What design trends are you living for right now and which one do you wish would just go away?
I’m still living for white walls, rattan and ethnic prints. I’m also excited to see warmer neutrals coming back in style. One trend I’m done with is barn-style doors. Every time you see a home renovation show on television, they are doing a barn door. I’m ready to see it go away for a while.
If you could collaborate with anyone in the world, who would your dream collab be?
My dream collab would probably be something in the fashion/retail world. There is a lot of progress being made, but inclusive sizing is still such a major issue. Clothing options in larger sizes are just pretty dismal, and are usually cheaply made and overpriced. I love that companies like Good American are starting to come out that just offer the same items across the whole range of sizes. I would love to collaborate with them on a collection of great workwear basics. I know that is what I really struggle to find in the current marketplace, so I’m sure other women are struggling too.

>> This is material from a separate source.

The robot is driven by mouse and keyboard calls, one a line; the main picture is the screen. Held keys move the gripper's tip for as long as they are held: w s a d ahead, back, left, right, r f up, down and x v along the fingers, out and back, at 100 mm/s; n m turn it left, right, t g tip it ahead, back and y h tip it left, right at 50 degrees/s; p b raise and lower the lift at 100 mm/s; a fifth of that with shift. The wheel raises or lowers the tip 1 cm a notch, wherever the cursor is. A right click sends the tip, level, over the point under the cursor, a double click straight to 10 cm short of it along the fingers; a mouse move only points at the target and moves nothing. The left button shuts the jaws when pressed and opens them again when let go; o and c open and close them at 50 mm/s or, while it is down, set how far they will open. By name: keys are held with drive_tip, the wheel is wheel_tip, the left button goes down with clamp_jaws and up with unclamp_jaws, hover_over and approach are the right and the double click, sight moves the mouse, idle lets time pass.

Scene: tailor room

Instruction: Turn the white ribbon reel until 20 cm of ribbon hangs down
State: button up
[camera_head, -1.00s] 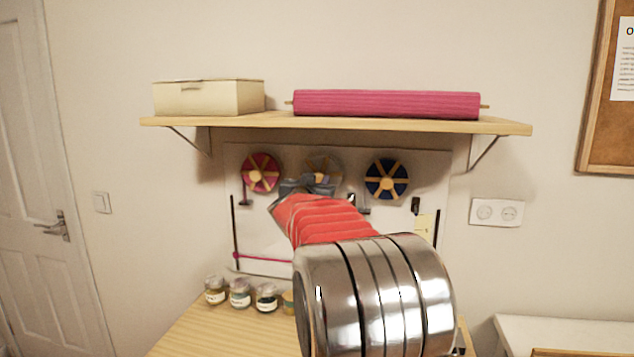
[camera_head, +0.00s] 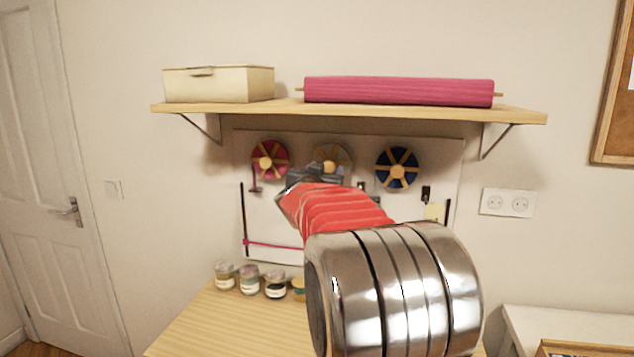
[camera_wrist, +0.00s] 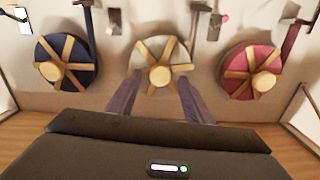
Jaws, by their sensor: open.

I would say the biggest lesson has been to trust myself and my instincts. When you work for a firm, the style and opinion of the principal designer has to be present in all of the decisions you make. Once I was on my own I had to put that voice out of my head and reconnect with my own voice to cultivate my personal style.
Any secret spots in San Francisco that you love to shop at?
- Stuff—It’s like going to a flea market that is open every day. I love a treasure hunt!
- Discount Fabrics—I found the most gorgeous olive green cotton velvet on my last trip there. I had to buy it even though I didn’t have a project for it. I just couldn’t pass it up for the price.
- Found by Maja—Designer-curated, handmade and one-of-a-kind accessories, and the prices are refreshingly accessible.
What do you always have on your bedside table?
A coaster, a little dish to toss my rings in and my phone charger. I know we aren’t supposed to be looking at phones in bed, but I can’t break the habit!